After leaving Mattachine and ONE, Jennings more or less dropped out. In 1968, he published his first novel, The Ronin, a recasting of an old Zen Buddhist myth, which found a somewhat surprising success in Japan. His second book, The Cowboys (1971), was based on a story he had sold to Warner Brothers and made into a John Wayne movie. He fought with the publishers to get his book published; they balked at the homoerotic passages. He finally got it published by a smaller imprint, but it was the $150,000 he got from Warner Brothers that secured his financial future.
Jennings bought a ranch outside of Los Angeles, but then lost it in a lawsuit to a former lover. He then moved to northern California, but decided in the 1980s to move back to southern California and reconnect with the gay community.

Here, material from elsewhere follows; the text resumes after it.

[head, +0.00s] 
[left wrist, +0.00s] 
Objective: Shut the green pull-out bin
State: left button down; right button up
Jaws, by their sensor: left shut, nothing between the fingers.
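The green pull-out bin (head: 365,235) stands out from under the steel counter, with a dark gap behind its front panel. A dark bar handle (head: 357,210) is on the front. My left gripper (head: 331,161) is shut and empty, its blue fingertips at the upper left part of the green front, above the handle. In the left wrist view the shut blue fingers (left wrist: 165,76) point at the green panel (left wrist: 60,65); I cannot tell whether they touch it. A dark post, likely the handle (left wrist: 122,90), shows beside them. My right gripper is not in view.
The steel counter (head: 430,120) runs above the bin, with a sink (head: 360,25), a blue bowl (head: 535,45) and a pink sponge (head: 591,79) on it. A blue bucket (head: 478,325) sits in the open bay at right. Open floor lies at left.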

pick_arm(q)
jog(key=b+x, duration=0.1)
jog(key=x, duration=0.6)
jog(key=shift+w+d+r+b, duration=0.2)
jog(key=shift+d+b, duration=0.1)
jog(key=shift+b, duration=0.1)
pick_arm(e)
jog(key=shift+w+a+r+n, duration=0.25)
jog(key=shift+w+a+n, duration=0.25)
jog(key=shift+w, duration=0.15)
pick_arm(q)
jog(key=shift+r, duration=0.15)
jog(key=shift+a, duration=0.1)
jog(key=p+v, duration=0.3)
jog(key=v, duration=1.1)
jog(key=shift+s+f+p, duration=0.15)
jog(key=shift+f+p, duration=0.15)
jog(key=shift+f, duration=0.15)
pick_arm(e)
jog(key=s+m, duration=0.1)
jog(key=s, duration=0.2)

But by then, the gay community had long since moved on and had forgotten him. Not only that, but the gay community had moved left politically while Jennings moved hard to the right. He did manage to reestablish contact with Don Slater in the 1980s, and they maintained a correspondence that lasted until Slater died in 1997. In 1984, Jennings sent one Christmas card to Slater lamenting, “When I was a loud-mouthed commie, people fled the Mattachine in the thousands; now that the prevailing shade this season is red, my conservatism is worse than damned: it’s ignored.”
Through the 1990s, Jennings became reclusive, surly, and a heavy drinker. He spent every day working on his memoirs on a word processer, but he often lost an entire day’s work by shutting the machine off without remembering to hit save. He began losing his memory, but was cognizant enough to ensure that his papers would go to Slater’s Homosexual Information Center Archives, which are currently housed at California State University at Northridge. He died on May 11, 2000 at the age of 82.
[Source: C. Todd White. "Dale Jennings (1917-2000): ONE's Outspoken Advocate." In Vern L. Bullough (ed.) Before Stonewall: Activists for Gay and Lesbian Rights in Historical Context (New York: Harrington Park Press, 2002): 83-93.]